Para realizar um contraste do filme com as obras apresentadas em sala de aula, utilizei as teorias de Bauman & May (2010), Becker (2008) dentre outros que serão citados ao longo do texto que servirão de apoio para a realização da análise e compreensão da temática.

“O Sorriso de Monalisa” é uma comédia dramática e romântica lançada no ano de 2003, tendo como diretor Mike Newell e protagonista Katharine Watson, interpretada por Julia Roberts. Inicialmente nos é apresentado um espaço educacional datado de 1953 que se passa durante o outono no Colégio Wellesley – um renomado e disciplinado colégio feminino dos Estados Unidos cuja educação baseia-se em conceitos pré-estabelecidos e onde sua principal função é disciplinar as alunas para torna-las aptas aos seus futuros “empregos”: mães, donas de casa e esposas recatadas. A funcionalidade desse espaço é exemplar seguindo os padrões de normalidade que exigidos pela época.

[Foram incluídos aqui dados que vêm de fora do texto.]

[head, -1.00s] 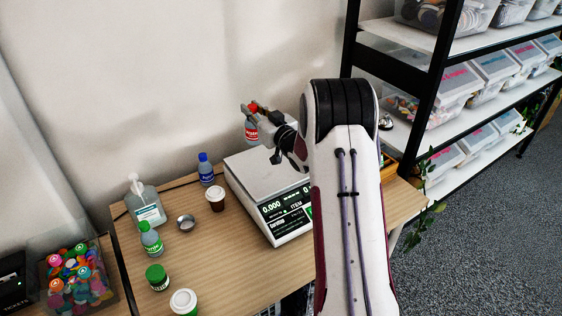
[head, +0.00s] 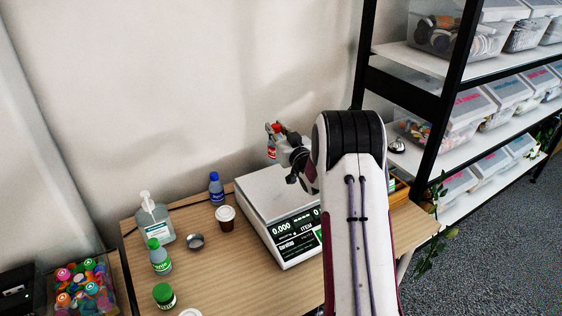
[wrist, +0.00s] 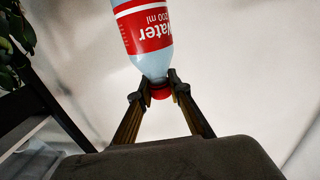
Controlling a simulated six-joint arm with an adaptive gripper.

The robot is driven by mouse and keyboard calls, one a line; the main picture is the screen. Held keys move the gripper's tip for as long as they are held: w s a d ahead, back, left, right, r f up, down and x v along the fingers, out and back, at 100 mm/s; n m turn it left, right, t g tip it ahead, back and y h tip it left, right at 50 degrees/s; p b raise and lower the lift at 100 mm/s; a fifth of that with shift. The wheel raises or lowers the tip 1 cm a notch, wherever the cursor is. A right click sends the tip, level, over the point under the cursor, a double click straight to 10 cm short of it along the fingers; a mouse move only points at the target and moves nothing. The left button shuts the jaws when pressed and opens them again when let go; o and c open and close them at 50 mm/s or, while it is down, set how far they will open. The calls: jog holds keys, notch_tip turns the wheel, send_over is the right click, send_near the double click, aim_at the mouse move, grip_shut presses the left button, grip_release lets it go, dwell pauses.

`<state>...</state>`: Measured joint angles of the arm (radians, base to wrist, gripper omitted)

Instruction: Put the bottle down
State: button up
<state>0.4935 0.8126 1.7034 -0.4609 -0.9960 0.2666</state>
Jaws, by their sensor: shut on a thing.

De acordo com Almeida (2013) “As mulheres eram educadas para serem boas esposas”. Percebe-se fielmente esse papel da educação em todo o decorrer do filme. Aulas de etiqueta, postura, como servir a mesa, como lidar com situações de imprevistos diante de um jantar marcado com o chefe do marido e sua esposa em busca da promoção dele. Evidencia-se claramente o papel que a mulher detinha na sociedade enquanto mantenedora do lar e o esposo enquanto chefe do lar.

A protagonista, Katharine Watson, é uma professora de Arte, recém-formada, sem tanto prestígio como relatado no filme, mas com muito saber e entusiasmo. Vejo a professora como subversiva, onde deseja expandir os horizontes de suas alunas apresentando o novo, o desconhecido, aquilo que o sistema não apresenta e que pode mudar totalmente a perspectiva de uma ideologia fundamentada em métodos de disciplina e perfeição. Ela é contratada como última opção para lecionar na disciplina de História da Arte. Normalmente, as contratações ocorrem com ex-alunas e pessoas conhecidas. Esse fato é observado ainda hoje em alguns locais, normalmente nos interiores, onde o que é levado em conta o grau de parentesco ou amizade está acima da competência e do currículo.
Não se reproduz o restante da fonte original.